Worcester College for the Blind started when the Rev. Blair, a teacher at King’s School Worcester, realized that a College was needed to provide a secondary education for blind boys. Links have been maintained with King’s. In the 1950s, Paul was loaned to cox the Worcester rowing team.
The four rowers needed to hear the voice of the cox continually for their sense of direction, balance and rhythm. My instructions were to keep my face forward without variation so that the crew could focus on the consistent direction of my voice to help their balance. I had to call every stroke and for each introduce a modulation in tone to help them further. My cadence needed to vary so that they could pick up on the rhythm and so row in synchronicity.
I remember the humour of the crew, their resilience when our passage through the waters of the Severn was, to say politely, less than smooth or elegant. Also their determination to compete on even terms with other crews in the various Regattas in which we were entered.

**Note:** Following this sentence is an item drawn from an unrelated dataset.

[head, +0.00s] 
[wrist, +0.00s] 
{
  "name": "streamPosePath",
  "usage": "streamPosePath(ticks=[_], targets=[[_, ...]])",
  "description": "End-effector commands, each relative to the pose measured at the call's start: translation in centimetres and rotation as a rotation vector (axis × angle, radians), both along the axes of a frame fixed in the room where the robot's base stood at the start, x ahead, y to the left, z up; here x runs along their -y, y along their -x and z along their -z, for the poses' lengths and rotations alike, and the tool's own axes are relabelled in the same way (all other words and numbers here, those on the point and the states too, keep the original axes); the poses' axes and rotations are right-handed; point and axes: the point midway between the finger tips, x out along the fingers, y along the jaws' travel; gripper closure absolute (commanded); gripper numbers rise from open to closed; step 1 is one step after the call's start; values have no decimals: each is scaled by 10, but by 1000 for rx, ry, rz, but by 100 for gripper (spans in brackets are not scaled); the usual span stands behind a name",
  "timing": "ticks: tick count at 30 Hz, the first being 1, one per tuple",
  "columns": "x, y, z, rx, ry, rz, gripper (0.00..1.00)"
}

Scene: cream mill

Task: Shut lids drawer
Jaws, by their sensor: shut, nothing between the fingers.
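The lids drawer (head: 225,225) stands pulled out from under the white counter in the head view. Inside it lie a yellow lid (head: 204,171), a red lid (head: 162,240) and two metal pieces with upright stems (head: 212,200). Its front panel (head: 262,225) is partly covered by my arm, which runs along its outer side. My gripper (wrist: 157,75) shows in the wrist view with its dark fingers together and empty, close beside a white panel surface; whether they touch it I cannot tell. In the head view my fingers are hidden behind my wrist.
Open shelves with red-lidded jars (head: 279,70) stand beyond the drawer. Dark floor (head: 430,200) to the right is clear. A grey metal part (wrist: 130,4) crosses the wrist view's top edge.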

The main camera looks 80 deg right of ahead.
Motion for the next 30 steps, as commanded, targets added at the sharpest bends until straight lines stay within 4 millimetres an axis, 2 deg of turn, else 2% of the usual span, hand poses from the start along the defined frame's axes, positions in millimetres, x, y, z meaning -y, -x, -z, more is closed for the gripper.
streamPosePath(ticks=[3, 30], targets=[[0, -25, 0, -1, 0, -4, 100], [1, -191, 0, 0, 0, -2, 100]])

New College Worcester began in 1987 when the boys’ school, Worcester College for the Blind, merged with Chorleywood College for Girls. James describes how his life altered.
Perhaps the most notable change for us was the building being altered and adapted. Prior to September 1987 we had all been in the dormitory system, five or six to a room. Moving into the house system we instead came into contact with more people from other years. There were other upshots of the house system, such as having meals in the house as well as in the main school dining room … and don’t forget, a new house parent … with new ways and … a family!
There were new experiences like certain members of the house all going out for the week’s shopping … and we had to do some cooking for ourselves in the evening. Ah, now, what do you do with potatoes? Peel them? And precisely how does this peeler thing work? How do you peel them so it doesn’t take half an hour for one?